Christ is to be exalted in His coming again to judge the world, in that He, who was unjustly judged and condemned by wicked men, shall come again at the Last Day in great power, and in full manifestation of His own glory, and of His Father's, with all His holy angels, and with a shout, and with the voice of the Archangel, and with the trumpet of God, to judge the world in righteousness.

Matthew 24:30 is used as a proof text for this Answer.

"Then the sign of the Son of Man will appear in heaven, and then all the tribes of the earth will mourn, and they will see the Son of Man coming on the clouds of heaven with power and great glory."

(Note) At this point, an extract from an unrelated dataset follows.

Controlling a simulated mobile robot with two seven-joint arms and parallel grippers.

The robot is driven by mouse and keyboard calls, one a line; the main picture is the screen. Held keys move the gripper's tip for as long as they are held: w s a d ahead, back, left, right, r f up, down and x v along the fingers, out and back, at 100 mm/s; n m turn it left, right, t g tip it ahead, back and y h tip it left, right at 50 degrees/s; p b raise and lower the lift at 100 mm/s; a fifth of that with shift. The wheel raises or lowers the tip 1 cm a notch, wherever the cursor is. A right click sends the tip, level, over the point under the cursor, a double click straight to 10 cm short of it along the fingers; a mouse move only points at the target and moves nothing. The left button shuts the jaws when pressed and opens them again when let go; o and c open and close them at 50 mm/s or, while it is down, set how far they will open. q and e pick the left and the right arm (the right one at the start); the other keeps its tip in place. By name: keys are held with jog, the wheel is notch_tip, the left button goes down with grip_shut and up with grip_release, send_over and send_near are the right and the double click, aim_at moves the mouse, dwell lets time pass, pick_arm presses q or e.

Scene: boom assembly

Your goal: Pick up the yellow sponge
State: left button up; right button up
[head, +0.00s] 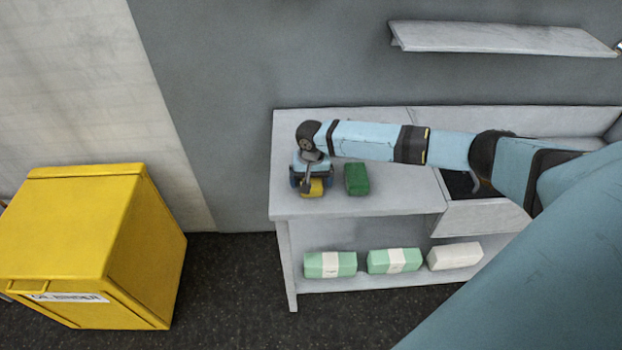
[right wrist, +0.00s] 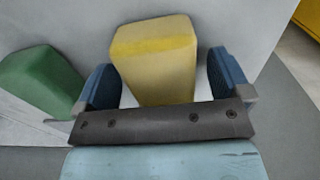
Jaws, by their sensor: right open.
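The yellow sponge (head: 315,188) lies at the left end of the grey counter top (head: 400,192), partly covered by my right gripper (head: 309,184) in the head view. In the right wrist view the yellow sponge (right wrist: 155,58) stands out between the two blue fingers of my right gripper (right wrist: 165,85). The fingers are open, with a gap visible on each side of the sponge; its near end is hidden behind the dark gripper bar. My left gripper is not in view.
A green sponge (head: 356,179) lies just right of the yellow one, near a finger in the right wrist view (right wrist: 42,80). Several wrapped blocks (head: 330,264) sit on the lower shelf. A drawer (head: 482,217) stands open at right. A yellow cabinet (head: 95,245) stands left.

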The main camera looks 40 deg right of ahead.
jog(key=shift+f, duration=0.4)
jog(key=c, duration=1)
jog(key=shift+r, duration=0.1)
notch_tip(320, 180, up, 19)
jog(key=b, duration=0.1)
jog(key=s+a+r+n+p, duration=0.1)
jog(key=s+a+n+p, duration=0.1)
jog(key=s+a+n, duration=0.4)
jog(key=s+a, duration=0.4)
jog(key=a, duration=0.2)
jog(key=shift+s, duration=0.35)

Partial preterism says that Matthew 24:30 was fulfilled by A.D. 70. Yet another disagreement.


WCF Chapter XXXIII Of the Last Judgment

II. the end of God's appointing this day is for the manifestation of the glory of his mercy, in the eternal salvation of the elect; and of his justice, in the damnation of the reprobate, who are wicked and disobedient. For then shall the righteous go into everlasting life, and receive that fulness of joy and refreshing, which shall come from the presence of the Lord; but the wicked who know not god, and obey not the gospel of Jesus Christ, shall be cast into eternal torments, and be punished with everlasting destruction from the presence of the Lord, and from the glory of his power. (e)

Under the proof verses provided for this section, Matthew 25:31-46 tops the list.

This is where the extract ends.